PROBLEM TO SOLVE – In the listing below, find the line holding "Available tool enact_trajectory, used" and the line holding "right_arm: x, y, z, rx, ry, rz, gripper". Write out those two lines and all lines between, exactly, and nothing more.

[Rows from a dataset]
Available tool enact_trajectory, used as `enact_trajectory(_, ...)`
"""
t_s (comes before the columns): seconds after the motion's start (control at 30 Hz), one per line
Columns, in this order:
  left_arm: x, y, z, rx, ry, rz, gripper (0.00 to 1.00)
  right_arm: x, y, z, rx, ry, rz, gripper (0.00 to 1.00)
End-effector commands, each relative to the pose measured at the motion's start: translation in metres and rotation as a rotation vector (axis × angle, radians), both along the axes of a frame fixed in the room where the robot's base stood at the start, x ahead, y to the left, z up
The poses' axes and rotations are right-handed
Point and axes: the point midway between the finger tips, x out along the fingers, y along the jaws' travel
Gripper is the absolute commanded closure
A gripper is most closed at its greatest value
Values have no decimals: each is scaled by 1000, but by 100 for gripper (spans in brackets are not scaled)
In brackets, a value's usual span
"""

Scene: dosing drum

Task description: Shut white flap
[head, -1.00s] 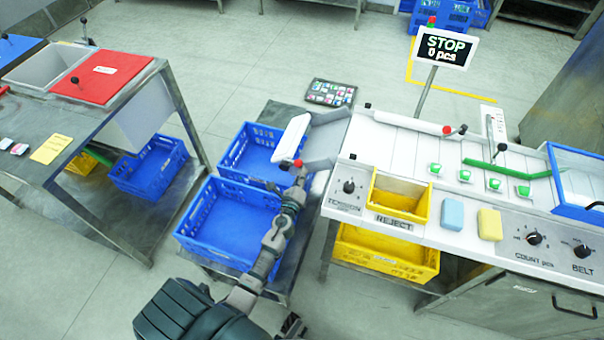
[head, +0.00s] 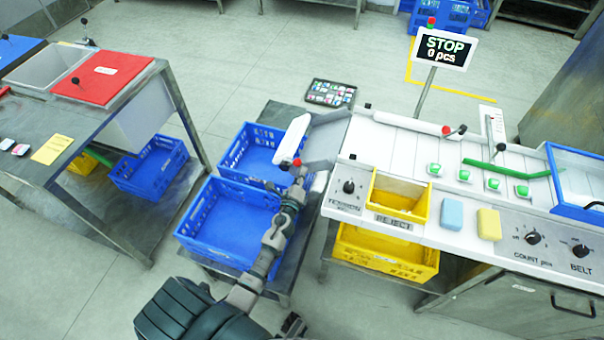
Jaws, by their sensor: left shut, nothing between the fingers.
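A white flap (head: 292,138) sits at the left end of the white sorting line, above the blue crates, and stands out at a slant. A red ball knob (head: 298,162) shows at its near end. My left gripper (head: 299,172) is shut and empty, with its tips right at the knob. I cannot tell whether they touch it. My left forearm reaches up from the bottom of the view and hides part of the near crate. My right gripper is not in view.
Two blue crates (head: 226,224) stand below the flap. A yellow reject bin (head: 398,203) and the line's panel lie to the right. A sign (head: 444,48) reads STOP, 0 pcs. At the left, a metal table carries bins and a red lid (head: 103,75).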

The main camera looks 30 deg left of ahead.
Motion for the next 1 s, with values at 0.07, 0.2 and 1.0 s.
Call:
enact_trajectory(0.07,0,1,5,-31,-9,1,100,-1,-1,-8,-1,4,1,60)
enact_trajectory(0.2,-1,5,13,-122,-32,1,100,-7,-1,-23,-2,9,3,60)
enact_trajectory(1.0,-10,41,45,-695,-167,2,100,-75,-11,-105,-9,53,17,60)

...

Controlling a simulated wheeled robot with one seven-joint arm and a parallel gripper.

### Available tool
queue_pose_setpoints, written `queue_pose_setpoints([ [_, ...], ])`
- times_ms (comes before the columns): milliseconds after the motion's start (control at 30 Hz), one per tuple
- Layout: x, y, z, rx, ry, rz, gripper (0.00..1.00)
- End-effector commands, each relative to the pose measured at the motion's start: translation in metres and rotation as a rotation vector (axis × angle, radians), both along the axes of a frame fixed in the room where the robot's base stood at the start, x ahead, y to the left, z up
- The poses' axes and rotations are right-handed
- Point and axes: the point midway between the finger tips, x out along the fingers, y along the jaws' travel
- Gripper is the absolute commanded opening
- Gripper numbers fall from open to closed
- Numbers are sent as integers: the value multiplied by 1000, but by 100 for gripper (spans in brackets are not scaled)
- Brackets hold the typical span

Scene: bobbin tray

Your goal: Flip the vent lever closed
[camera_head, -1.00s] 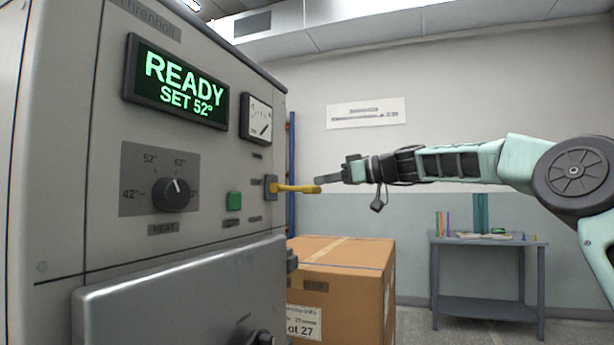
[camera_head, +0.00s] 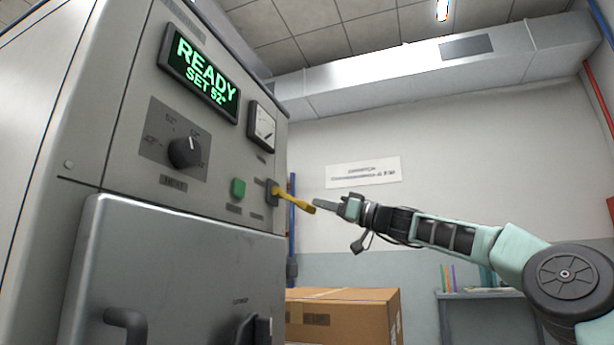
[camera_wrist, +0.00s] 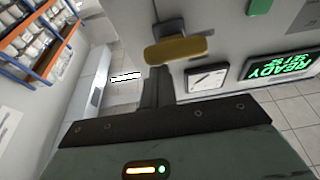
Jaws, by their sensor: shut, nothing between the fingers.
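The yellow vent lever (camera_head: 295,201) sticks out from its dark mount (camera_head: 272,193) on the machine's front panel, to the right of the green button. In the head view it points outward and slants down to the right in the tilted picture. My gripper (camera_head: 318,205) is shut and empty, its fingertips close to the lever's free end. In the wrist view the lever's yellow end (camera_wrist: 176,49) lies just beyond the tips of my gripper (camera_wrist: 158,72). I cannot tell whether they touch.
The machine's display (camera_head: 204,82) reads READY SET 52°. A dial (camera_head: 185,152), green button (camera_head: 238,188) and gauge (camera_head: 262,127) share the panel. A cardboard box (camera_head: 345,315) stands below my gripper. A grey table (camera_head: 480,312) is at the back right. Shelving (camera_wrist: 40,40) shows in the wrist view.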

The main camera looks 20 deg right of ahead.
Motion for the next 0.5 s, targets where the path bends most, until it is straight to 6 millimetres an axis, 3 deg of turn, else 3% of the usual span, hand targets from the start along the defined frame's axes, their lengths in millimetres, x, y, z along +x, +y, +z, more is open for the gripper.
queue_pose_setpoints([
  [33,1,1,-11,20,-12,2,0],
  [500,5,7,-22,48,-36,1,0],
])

--

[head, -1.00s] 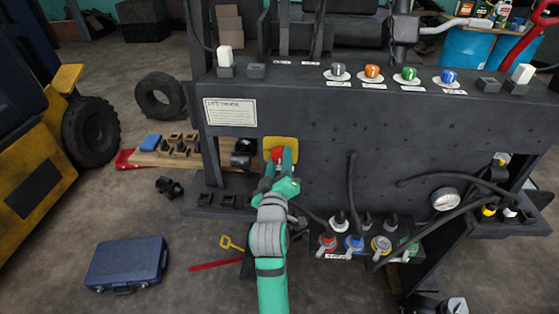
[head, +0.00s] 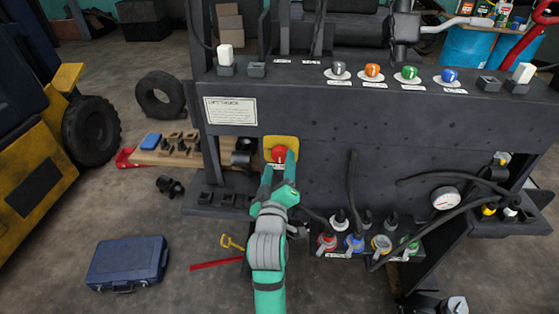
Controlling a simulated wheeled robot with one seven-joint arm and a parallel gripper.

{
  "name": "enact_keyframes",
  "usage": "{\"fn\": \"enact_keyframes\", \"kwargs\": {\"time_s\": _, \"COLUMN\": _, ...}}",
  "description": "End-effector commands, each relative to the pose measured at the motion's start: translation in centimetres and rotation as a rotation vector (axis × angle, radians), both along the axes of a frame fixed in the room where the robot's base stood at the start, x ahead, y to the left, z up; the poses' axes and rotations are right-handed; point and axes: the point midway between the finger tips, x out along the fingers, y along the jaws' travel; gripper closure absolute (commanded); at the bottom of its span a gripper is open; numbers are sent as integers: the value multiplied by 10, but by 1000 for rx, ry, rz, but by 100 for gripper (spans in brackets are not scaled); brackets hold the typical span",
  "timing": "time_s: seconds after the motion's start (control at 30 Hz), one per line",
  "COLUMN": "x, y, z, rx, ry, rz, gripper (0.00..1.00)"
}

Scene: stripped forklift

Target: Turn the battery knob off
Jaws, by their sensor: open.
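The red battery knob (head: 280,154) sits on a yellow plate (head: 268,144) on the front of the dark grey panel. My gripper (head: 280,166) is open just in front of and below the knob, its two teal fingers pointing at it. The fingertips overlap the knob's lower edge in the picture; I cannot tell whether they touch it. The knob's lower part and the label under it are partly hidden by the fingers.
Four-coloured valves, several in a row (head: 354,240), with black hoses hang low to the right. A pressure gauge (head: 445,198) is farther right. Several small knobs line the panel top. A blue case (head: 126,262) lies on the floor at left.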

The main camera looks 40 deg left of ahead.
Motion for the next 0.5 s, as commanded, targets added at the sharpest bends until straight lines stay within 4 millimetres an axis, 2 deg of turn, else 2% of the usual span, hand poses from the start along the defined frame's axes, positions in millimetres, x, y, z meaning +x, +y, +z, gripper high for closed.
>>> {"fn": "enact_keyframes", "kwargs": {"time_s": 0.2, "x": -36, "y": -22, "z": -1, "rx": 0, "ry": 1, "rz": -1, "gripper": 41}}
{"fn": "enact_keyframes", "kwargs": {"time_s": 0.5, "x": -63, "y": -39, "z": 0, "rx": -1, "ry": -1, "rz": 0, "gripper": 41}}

RESULT OF THE EXERCISE –
Available tool enact_trajectory, used as `enact_trajectory(_, ...)`
"""
t_s (comes before the columns): seconds after the motion's start (control at 30 Hz), one per line
Columns, in this order:
  left_arm: x, y, z, rx, ry, rz, gripper (0.00 to 1.00)
  right_arm: x, y, z, rx, ry, rz, gripper (0.00 to 1.00)

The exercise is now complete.